### Problem statement
Quote exactly the lines from the line containing "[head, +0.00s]" to the line containing "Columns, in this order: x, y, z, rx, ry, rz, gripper", both lines included, please, and nothing more.

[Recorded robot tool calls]

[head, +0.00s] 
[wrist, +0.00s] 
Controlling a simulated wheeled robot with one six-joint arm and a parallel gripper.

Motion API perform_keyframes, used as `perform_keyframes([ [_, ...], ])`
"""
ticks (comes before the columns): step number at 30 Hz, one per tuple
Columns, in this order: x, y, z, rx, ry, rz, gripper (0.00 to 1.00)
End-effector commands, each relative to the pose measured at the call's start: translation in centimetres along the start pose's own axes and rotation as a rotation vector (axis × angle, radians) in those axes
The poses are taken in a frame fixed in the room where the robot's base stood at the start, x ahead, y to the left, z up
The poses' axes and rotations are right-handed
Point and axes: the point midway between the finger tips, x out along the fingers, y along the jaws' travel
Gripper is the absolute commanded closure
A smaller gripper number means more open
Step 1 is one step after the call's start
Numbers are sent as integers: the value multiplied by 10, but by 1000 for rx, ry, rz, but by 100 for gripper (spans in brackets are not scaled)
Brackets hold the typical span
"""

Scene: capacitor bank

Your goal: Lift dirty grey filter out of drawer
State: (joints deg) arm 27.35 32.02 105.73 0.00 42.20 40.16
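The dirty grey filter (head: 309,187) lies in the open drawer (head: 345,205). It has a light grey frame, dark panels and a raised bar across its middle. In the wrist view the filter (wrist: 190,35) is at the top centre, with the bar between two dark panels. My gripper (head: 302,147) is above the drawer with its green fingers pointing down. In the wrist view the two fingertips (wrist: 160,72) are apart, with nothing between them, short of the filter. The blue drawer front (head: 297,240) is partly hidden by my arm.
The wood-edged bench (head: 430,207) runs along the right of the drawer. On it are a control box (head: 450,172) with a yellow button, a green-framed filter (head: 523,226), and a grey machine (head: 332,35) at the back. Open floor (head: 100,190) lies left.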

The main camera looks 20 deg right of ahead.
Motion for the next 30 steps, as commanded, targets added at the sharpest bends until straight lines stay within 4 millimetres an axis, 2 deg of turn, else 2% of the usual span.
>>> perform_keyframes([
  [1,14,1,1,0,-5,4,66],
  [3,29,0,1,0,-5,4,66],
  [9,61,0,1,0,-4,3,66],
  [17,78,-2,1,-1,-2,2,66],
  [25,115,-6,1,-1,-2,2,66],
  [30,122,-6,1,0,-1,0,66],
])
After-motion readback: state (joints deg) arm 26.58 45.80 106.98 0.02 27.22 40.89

==

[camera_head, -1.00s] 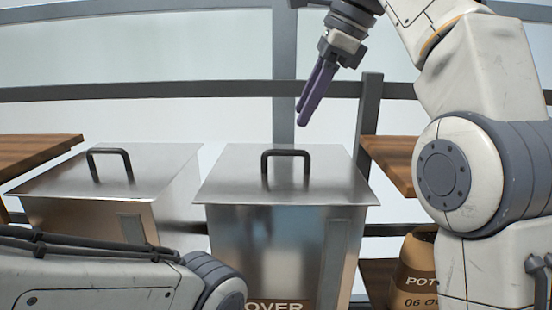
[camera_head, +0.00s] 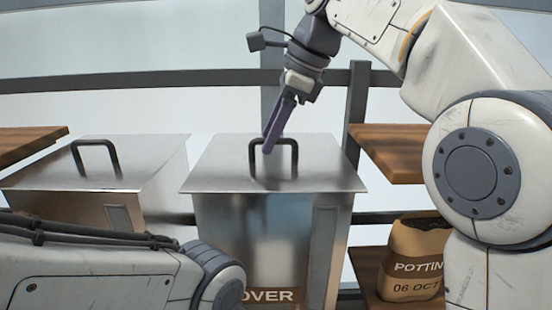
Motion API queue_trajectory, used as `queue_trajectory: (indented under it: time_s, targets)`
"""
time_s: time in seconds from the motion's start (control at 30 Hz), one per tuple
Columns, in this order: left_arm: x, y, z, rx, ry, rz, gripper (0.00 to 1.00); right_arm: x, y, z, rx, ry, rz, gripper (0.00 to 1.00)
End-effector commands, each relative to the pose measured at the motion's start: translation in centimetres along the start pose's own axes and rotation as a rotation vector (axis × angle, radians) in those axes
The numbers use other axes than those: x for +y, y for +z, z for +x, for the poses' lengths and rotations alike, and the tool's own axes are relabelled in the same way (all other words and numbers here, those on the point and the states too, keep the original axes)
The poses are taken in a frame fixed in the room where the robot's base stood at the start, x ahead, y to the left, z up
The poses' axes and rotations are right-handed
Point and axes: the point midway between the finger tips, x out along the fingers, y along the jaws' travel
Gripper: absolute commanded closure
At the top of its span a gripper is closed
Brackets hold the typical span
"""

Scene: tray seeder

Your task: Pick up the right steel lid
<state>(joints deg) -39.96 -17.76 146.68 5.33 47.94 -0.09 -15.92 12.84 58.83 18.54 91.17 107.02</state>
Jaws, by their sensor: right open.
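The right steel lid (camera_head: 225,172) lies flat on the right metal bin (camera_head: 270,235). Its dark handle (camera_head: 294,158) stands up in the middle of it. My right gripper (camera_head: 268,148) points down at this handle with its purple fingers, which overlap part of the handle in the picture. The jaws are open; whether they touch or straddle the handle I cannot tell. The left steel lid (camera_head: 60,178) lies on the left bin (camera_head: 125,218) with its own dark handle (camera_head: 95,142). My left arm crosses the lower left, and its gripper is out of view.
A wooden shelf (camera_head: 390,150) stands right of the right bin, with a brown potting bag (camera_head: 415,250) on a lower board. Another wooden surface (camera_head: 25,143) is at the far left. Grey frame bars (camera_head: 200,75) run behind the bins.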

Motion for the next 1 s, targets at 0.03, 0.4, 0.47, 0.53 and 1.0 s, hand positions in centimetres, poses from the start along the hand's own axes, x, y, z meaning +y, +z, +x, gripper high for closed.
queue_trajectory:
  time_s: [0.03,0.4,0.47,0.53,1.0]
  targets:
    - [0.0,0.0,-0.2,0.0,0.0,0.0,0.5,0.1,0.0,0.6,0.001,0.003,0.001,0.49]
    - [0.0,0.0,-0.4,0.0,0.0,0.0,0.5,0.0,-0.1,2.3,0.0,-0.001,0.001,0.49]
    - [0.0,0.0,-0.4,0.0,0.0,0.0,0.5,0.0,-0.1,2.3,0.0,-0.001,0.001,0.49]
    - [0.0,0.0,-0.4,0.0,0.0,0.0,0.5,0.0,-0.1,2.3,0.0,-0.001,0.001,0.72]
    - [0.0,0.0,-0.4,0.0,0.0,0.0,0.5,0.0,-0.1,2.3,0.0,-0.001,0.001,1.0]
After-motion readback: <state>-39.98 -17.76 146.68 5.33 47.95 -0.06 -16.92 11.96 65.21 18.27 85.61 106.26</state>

### Completed task
[head, +0.00s] 
[wrist, +0.00s] 
Controlling a simulated wheeled robot with one six-joint arm and a parallel gripper.

Motion API perform_keyframes, used as `perform_keyframes([ [_, ...], ])`
"""
ticks (comes before the columns): step number at 30 Hz, one per tuple
Columns, in this order: x, y, z, rx, ry, rz, gripper (0.00 to 1.00)

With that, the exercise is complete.